Predicting the responses to perturbation in ecosystems has been an important and challenging task in ecology. In this aspect, the studies on ecological networks have largely advanced our understanding of responses to pulse perturbation. By contrast, the effects of network properties on the responses to press perturbation have received much less attention. The difficulties are two-fold: (1) the complex indirect interactions embedded in the responses to press perturbation, and (2) the lack of comparable food webs with interaction strength. The authors compiled a global dataset of food webs with consistent and reliable estimation of interaction strength. Based on this dataset, they applied matrix theories to estimate net interactions that take both direct and indirect interactions into account, which can be used to predict the network-level and species-level responses to press perturbation. This is the first work that has examined the net interactions in food webs on a global scale. The re-definition of species interactions in terms of net interactions is a vital complement to the traditional feeding relationships present in food webs. The associations of food web topological structures with net interaction strength and the importance of indirect effects can help target ecosystems and species that are more vulnerable to sustained perturbation in the application of conservation and biodiversity management.

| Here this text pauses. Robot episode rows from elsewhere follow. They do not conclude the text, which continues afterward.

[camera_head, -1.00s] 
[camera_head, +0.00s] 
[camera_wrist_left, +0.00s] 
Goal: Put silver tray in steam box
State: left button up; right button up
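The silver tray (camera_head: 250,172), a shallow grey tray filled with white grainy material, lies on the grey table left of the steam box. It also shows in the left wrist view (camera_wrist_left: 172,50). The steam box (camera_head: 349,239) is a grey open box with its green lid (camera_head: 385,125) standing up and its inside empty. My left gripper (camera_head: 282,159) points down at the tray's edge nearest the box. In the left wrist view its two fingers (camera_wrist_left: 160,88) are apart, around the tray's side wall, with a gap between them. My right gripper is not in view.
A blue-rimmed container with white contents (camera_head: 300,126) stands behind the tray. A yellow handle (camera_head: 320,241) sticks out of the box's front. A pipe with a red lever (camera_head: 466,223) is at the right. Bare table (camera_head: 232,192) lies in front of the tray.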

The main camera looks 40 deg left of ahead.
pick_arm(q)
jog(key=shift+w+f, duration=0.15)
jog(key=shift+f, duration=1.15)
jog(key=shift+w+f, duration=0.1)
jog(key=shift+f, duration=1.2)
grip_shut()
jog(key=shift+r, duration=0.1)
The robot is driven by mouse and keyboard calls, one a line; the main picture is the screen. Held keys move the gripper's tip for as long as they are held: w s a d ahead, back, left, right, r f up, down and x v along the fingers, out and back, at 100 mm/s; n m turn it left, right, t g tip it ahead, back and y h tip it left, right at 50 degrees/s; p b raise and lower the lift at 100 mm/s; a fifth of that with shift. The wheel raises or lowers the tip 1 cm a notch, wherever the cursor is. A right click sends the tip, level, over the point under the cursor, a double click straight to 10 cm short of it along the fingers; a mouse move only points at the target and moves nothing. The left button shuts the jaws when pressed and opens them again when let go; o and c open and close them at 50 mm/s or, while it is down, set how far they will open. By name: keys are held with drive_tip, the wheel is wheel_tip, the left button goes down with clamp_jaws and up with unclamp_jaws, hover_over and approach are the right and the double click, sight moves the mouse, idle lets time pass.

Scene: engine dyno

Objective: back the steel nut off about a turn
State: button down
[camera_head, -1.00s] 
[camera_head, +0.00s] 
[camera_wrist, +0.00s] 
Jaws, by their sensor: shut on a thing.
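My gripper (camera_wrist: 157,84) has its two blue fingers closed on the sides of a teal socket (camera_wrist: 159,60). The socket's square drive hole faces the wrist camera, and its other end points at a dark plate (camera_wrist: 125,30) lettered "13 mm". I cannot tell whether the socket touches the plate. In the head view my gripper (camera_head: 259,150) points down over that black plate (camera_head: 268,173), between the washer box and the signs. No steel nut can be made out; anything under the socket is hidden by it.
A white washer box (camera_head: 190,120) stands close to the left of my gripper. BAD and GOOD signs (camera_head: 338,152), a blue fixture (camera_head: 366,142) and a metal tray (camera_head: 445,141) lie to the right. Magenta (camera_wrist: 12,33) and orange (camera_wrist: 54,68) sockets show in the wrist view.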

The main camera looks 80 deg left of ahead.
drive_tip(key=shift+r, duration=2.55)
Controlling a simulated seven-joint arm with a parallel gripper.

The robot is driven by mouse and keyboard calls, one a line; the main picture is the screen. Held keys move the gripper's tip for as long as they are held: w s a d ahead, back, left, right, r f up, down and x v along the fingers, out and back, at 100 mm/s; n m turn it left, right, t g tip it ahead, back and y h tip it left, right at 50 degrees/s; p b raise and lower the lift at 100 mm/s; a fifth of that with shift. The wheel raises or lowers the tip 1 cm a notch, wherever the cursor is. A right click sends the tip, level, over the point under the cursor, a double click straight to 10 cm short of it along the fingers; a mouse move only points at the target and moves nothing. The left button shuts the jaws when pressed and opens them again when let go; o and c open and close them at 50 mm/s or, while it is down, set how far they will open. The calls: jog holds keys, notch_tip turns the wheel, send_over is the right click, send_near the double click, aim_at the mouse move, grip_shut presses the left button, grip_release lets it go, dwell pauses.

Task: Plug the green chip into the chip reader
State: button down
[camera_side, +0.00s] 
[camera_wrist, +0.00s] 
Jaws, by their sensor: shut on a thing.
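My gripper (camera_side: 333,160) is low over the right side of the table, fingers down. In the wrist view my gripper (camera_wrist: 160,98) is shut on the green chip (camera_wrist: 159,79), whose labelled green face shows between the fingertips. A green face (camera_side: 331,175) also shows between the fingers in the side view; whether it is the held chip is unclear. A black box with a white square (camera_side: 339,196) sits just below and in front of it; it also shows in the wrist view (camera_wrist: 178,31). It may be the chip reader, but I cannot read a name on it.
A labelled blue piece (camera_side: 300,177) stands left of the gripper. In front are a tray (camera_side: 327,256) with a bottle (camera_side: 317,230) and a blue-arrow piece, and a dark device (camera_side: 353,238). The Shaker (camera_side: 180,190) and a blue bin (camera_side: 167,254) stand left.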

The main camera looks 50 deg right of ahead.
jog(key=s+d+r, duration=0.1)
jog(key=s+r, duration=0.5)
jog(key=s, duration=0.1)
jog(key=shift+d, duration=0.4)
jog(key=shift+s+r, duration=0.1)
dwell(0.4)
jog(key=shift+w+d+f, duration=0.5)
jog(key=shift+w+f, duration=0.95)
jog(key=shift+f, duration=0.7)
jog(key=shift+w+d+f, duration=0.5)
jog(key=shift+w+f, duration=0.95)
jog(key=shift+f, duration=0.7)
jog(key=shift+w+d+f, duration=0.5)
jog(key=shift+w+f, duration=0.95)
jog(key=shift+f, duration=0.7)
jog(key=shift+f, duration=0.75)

Fig. 1. The net effects, net strengths, and proportion of sign changes for per biomass growth in food webs (i.e., net interaction matrix, T_I). (A) The boxplots show the variation of net effects across 169 food webs. The red line indicates values of zero. (B) Density distribution of absolute net interaction strength in each food web. The net strength was scaled by dividing the sum of net strengths in each web, and the density estimate was scaled to a maximum of one. (C)Density distribution of the proportions of sign changes from direct to net effects for positive, negative, and total direct interactions in all food webs. The three dashed lines that are highly overlapped indicate mean values.

Fig. 2.  The different proportions of sign changes from direct to net interaction effects for per capita growth in food webs (i.e., net interaction matrix, TI). (A) The sign changes from direct predator-prey (-+) interactions to net prey-predator (+-), mutualism (++), and competition (-) interaction effects. Note that the “-+ → -+” means no change of interaction sign, and “-+ →+-” means the predator and prey are reversed, i.e., from predator-prey to prey-predator. (B) The sign changes from no direct interactions (00) to net predator-prey (-+/+-), mutualism (++), and competition (-) interaction effects. Different lowercase letters indicate significant differences from pairwise comparisons (P < 0.05).